Si usted vive en una gran ciudad, dar la vuelta a la manzana por un euro y no morir en el intento será temerario, pero no imposible. Lo vamos a demostrar. Usted sale de casa y en la esquina empieza a ver turistas. El turismo naturalmente es un negocio y, como tal, consiste en hacer creer al incauto que necesita algo. Más específicamente, es sostener el mito de que dar la vuelta a mi manzana –pagando– resulta más interesante, divertido y culto que dar la vuelta a la suya.

Esto es una confusión tan grande como identificar la ruta de Colón (por el Atlántico) con la ruta del cólon (por el intestino grueso).

Ya lo dijo un argentino: “Una vez que a mi pared descascarada por la humedad la creés ruina –visitable– y te viniste al barrio, vos sos un rehén. Si te cansás de dar tumbos, te cobro el umbral; si te pica el bagre, pagás por caviar un sanguche de salchichón, y si tenés una urgencia sanitaria, te cotizo la loza como el trono de Maradona”.

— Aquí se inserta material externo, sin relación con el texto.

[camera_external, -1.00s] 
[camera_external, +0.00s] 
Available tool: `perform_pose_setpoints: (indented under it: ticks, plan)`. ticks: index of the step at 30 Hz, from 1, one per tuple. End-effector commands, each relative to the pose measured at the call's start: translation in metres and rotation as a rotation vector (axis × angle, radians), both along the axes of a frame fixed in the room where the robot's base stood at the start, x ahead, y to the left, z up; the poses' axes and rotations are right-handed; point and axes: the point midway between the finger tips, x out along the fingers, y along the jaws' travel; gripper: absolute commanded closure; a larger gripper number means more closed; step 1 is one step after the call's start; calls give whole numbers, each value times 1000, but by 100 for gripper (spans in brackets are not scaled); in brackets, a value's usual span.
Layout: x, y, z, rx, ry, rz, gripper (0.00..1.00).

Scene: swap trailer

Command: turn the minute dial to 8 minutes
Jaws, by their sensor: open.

Confiemos en que el ciudadano regular no se confunda, porque a los turistas los timan aquí, en Maracaná y me Río de Janeiro. Para evitarlo, punto número uno, el llamado peatón ha de evitar, en cualquier ciudad, cualquiera de las nuevas y sofisticadas panaderías, aquellas de infinitos bollos, hogazas, cocas artesanas y pastas sin fin que ofrecen un magnetismo insoportable, sobre todo si no se ha desayunado.

Después vienen los cafés, todos de franquicia, normalmente sin puertas, que entrañan el riesgo de caer dentro inmediatamente después de tropezar con las panaderías-hornos. En los cafés, al menos, no lucen esas boinas que jamás llevó panadero alguno en España. Pero uno puede acabar tomando el segundo café del día y hojeando el periódico con tanta naturalidad que hay que repetirse por dentro: “Soy un simple vecino y te lo voy a demostrar, San Honorato” (patrón de los panaderos). Fallar en esta estación sería impropio, teniendo en cuenta que en la perspectiva de la calle lo siguiente son los bazares chinos.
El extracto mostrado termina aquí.